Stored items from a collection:
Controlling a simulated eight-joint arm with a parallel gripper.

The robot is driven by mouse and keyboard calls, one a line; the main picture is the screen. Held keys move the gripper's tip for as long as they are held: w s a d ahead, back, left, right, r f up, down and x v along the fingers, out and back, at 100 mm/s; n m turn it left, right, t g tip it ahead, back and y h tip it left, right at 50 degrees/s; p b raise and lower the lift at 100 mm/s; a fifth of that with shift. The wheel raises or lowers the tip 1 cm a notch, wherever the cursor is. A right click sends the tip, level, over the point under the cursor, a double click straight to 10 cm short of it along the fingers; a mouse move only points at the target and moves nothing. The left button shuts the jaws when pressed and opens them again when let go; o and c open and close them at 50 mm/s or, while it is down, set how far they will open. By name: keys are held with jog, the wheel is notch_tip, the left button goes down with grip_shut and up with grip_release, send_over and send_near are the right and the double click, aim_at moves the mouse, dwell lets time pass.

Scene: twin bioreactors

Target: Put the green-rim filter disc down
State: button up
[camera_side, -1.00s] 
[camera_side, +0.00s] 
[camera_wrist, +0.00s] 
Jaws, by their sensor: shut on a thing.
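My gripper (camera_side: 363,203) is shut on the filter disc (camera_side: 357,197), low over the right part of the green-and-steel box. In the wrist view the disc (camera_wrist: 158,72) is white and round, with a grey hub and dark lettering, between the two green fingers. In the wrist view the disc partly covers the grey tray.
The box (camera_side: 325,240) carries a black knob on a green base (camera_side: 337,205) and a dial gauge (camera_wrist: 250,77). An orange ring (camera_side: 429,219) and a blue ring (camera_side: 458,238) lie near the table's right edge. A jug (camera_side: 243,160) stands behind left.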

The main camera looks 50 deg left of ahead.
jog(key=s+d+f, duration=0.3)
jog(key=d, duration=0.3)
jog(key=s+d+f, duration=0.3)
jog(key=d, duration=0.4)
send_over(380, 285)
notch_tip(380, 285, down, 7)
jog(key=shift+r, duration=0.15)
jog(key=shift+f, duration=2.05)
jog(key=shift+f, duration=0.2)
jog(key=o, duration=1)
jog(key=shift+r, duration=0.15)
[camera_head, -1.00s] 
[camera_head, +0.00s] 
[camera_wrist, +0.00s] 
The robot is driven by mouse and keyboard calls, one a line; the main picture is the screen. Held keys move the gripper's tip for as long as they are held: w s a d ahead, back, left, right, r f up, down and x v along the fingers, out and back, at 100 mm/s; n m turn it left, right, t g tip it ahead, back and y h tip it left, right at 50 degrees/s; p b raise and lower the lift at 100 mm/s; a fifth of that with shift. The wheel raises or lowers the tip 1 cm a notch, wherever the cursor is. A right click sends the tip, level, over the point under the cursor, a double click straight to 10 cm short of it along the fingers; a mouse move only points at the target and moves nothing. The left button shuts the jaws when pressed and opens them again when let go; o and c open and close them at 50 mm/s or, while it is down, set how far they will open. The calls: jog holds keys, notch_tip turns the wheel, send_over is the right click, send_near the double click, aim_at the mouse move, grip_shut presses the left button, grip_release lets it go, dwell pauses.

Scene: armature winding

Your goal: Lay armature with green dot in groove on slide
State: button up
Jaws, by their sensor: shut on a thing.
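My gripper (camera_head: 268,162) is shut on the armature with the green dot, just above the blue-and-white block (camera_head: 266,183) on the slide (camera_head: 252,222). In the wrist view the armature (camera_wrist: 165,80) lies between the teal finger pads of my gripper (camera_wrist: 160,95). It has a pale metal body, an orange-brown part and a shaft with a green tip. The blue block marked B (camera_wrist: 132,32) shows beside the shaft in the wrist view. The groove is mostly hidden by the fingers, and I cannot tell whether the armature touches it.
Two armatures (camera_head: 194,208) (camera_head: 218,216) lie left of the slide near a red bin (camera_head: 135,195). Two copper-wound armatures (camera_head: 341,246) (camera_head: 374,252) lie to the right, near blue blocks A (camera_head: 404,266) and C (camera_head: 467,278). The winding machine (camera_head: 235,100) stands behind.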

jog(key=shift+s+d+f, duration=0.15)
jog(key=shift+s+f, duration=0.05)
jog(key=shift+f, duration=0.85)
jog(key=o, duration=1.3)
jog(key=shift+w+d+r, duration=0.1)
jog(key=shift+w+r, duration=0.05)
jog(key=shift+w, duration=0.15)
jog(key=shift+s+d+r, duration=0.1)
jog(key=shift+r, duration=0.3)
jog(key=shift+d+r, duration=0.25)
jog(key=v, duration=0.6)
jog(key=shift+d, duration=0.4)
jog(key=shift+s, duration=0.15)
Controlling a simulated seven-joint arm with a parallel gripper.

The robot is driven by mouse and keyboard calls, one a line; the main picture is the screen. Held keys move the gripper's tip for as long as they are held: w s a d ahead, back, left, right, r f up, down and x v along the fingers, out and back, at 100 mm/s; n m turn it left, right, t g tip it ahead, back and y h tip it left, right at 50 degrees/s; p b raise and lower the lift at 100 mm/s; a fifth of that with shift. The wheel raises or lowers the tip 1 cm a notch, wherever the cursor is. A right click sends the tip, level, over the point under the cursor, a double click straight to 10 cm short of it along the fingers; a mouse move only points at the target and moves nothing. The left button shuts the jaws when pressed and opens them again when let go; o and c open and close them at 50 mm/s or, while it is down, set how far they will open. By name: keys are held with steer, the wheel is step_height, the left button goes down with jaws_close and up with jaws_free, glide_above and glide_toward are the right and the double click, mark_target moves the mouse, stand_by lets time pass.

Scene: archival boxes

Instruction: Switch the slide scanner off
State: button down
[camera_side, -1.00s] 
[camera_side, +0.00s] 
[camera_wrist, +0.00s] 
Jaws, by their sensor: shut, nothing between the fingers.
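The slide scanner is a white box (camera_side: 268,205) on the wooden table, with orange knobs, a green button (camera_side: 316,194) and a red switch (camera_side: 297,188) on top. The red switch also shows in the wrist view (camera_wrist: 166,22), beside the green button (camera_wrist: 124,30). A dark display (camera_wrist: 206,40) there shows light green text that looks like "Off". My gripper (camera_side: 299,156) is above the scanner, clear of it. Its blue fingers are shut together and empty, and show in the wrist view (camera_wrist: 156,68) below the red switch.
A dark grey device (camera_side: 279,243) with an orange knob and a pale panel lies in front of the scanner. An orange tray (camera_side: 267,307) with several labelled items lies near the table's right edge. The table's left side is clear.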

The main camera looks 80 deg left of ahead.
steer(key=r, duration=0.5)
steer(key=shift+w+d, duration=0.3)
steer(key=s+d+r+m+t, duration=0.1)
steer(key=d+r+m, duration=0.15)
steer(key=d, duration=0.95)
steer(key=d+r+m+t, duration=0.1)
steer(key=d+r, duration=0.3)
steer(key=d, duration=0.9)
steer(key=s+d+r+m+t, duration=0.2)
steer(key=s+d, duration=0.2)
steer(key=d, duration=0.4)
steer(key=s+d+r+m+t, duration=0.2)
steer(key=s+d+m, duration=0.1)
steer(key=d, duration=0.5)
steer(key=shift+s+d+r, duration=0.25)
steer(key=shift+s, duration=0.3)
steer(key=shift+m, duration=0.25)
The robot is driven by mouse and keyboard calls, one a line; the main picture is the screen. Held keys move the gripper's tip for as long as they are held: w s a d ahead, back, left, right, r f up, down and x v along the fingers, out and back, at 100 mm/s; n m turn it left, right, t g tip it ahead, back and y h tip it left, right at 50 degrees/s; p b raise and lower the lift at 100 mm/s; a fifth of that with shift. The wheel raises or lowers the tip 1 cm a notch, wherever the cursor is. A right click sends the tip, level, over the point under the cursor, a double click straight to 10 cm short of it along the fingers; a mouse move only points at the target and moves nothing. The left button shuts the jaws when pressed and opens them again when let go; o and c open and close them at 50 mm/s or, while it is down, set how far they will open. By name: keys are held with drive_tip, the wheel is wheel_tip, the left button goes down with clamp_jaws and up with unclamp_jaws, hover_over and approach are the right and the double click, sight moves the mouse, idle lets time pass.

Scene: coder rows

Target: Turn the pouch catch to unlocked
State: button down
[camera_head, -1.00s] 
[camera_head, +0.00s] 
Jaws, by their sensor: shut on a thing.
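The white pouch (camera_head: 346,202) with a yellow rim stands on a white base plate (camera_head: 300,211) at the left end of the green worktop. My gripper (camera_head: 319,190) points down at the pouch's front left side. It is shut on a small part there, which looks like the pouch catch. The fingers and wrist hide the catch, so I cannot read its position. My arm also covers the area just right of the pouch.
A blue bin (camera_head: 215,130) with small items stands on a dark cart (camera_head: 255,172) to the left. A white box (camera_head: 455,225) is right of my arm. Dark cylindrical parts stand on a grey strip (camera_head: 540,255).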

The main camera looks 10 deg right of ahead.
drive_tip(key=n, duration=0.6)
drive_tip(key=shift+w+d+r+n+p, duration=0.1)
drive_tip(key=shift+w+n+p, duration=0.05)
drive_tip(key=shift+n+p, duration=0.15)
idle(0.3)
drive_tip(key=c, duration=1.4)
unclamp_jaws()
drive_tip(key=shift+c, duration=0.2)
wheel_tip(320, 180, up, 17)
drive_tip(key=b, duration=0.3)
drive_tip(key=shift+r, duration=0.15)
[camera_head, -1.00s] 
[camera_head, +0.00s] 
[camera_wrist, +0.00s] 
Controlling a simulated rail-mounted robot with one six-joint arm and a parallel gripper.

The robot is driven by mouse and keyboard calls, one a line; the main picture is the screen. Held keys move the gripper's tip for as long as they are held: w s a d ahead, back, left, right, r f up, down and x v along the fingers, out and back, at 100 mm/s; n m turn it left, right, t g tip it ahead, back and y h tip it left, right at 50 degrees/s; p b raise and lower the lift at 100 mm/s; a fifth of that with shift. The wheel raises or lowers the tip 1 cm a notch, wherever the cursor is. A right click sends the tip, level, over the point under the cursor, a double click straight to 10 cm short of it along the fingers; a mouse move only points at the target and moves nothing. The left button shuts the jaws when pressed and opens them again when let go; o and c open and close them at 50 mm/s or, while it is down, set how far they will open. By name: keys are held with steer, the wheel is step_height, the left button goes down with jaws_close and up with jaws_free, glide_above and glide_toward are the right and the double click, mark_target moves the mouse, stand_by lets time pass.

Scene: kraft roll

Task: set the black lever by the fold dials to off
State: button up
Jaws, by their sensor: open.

Task requirements: Find all lines where the word "joint" appears. Copy them.

Full answer:
Controlling a simulated eight-joint arm with a parallel gripper.
Controlling a simulated seven-joint arm with a parallel gripper.
Controlling a simulated rail-mounted robot with one six-joint arm and a parallel gripper.

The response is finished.